Konseling kedua dilaksanakan untuk memetakan kebutuhan korban dalam memilih jalur advokasi yang akan dilakukan dan pemilihan penyedia layanan yang sesuai dengan kondisinya. Konseling ini juga memberikan pemahaman mengenai alur-alur advokasi pilihan korban, termasuk risiko, dan kelebihan dalam mengambil alur advokasi tersebut. Konseling ini sangat penting bagi korban yang memiliki trust issue dengan P2TP2A, karena konseling ini bertujuan mengembalikan kepercayaan korban, terutama jika salah satu jalur advokasi yang dipilih pada akhirnya akan terhubung dengan P2TP2A kembali. Konseling ini dilakukan oleh dua konselor yang memiliki kapasitas dalam litigasi. Setelah konseling zoom kedua, korban menjadi lebih yakin dalam mengambil keputusan dan memahami risiko yang akan dihadapi. Konselor juga menjadi support system bagi korban saat bertemu advokat.

Refleksi Pendampingan

Tantangan Dalam Proses Hukum

Korban menghadapi serangkaian tantangan yang signifikan dalam upaya mencari keadilan melalui jalur hukum. Perjalanan dimulai dengan persidangan cerai yang berujung pada kekalahan, di mana korban merasa ada kecurangan dan keberpihakan hakim kepada pelaku. Bukti KDRT fisik dianggap tidak terbukti, kesaksian kakak korban dipotong oleh hakim meskipun melihat KDRT melalui panggilan video, dan rekaman video kekerasan seksual pada anak yang diputar di persidangan diabaikan oleh semua pihak di ruang sidang. 

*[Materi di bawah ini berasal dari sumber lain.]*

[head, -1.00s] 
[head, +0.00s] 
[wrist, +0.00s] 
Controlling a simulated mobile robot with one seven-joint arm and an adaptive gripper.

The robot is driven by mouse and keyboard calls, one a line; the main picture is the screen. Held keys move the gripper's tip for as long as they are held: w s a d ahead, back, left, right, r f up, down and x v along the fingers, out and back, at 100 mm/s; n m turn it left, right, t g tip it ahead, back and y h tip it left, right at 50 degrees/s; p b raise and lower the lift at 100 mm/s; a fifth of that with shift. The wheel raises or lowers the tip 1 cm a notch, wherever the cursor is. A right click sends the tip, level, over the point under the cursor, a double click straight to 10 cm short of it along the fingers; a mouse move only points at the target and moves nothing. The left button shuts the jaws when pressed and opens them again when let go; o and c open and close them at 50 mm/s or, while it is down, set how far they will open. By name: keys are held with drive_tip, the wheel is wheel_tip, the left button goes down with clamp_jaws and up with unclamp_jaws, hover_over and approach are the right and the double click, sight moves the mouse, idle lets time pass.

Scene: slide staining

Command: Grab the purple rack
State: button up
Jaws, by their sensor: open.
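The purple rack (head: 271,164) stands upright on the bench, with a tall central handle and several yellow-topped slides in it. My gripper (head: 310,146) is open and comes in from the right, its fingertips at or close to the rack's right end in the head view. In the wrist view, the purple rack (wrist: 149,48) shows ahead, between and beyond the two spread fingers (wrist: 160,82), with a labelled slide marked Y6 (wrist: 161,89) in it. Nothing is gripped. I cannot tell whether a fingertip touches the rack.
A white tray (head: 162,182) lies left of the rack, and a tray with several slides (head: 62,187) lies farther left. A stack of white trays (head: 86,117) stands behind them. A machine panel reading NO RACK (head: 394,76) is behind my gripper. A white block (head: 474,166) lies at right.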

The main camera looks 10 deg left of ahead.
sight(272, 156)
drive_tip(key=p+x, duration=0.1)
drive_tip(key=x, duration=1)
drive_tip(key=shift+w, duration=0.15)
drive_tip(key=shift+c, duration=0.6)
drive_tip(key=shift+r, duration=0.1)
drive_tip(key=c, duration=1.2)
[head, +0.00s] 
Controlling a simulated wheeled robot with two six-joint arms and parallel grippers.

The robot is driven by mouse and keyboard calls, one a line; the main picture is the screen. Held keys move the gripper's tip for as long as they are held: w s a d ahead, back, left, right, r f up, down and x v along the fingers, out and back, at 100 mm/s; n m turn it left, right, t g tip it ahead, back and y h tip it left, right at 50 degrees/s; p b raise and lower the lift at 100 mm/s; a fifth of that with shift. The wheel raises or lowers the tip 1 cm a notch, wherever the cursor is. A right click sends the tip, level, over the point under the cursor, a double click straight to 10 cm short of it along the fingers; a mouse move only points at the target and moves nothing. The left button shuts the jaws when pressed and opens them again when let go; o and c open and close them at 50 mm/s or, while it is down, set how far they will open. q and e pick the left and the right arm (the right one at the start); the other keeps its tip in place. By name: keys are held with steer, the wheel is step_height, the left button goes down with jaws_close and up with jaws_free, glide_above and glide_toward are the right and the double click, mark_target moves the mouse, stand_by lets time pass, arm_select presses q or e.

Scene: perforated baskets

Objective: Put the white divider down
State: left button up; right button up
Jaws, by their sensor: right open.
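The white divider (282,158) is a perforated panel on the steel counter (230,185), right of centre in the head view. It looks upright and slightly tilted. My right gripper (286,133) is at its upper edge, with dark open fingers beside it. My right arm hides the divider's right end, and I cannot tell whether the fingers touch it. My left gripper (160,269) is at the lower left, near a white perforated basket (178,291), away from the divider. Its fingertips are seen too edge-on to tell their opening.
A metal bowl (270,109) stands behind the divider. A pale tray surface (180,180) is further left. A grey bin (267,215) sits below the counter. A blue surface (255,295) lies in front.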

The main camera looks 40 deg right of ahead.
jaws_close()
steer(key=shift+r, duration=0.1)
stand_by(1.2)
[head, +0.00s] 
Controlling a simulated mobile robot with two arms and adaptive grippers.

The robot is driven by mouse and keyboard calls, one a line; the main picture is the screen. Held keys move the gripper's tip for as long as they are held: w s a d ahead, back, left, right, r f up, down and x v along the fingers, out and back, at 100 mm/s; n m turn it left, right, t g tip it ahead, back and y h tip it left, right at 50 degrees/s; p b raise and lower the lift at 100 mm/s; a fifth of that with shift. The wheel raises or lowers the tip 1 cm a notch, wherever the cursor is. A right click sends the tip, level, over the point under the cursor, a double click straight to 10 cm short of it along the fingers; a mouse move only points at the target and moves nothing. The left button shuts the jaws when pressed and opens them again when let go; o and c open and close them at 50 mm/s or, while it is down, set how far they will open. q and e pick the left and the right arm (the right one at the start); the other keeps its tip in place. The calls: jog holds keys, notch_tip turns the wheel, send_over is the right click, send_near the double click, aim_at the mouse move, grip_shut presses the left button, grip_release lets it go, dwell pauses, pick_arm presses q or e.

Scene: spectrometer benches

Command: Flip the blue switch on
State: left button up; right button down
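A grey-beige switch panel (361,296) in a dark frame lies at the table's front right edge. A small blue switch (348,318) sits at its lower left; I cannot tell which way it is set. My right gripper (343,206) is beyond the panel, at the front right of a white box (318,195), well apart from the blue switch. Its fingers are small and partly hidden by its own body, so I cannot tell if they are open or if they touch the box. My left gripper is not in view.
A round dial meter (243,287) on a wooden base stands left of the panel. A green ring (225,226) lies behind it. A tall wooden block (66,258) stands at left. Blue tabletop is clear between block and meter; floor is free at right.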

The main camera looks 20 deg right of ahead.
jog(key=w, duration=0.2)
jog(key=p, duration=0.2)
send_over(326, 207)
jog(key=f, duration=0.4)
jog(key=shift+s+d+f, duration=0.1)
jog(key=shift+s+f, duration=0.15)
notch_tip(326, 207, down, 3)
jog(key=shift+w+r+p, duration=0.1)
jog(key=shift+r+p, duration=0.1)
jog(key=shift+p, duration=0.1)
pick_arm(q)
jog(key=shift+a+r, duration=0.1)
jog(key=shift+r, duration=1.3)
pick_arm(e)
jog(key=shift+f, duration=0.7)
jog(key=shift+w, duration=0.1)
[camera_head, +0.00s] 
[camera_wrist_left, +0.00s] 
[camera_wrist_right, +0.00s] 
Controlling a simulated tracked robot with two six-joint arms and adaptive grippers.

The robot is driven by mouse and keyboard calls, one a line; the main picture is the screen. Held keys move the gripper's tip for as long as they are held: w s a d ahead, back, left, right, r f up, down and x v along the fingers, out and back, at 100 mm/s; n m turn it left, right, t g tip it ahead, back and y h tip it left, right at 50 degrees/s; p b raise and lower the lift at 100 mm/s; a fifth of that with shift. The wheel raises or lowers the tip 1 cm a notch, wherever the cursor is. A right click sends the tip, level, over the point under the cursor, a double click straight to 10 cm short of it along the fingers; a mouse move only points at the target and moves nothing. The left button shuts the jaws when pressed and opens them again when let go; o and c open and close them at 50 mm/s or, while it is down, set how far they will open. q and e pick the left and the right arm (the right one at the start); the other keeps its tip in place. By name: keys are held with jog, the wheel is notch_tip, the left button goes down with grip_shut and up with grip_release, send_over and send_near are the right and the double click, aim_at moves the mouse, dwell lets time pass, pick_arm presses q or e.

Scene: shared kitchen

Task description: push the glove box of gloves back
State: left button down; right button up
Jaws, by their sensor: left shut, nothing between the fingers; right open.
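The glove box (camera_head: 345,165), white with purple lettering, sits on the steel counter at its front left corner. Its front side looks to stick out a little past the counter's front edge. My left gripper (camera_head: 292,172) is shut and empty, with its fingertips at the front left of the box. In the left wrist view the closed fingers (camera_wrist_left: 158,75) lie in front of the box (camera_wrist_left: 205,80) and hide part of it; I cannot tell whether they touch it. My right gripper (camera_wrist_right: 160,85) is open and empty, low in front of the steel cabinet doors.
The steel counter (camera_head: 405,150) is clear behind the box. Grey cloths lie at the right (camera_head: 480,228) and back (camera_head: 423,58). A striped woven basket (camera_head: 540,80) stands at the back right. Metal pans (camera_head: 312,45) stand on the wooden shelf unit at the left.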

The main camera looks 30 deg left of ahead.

Padahal, kasus ini secara langsung berkaitan dengan Undang-Undang Nomor 23 Tahun 2004 tentang Penghapusan Kekerasan Dalam Rumah Tangga (UU PKDRT). UU ini seharusnya menjadi payung hukum yang melindungi korban KDRT dan memastikan korban mendapatkan keadilan serta pendampingan yang layak. Namun, dalam kasus korban, implementasi UU ini justru terasa sangat menantang meskipun perbuatan pelaku telah banyak melanggar pasal di dalamnya.

Penolakan bukti KDRT fisik dan diabaikannya video kekerasan seksual terhadap anak di persidangan perceraian menunjukkan lemahnya sistem pembuktian dan kemungkinan adanya intervensi pihak luar. Kekerasan seksual pada anak ini berkaitan dengan Undang-Undang Nomor 12 Tahun 2022 tentang Tindak Pidana Kekerasan Seksual (TPKS) pasal 4. 

Pasal 55 UU PKDRT seharusnya memberikan kemudahan dalam pembuktian adanya KDRT dalam rumah tangga korban. Namun, dalam kasus ini justru sebaliknya. Pernyataan hakim bahwa bukti “masih kurang dan tidak bisa dibuktikan” padahal sudah ada video yang jelas adalah indikasi serius akan adanya masalah dalam penegakan hukum.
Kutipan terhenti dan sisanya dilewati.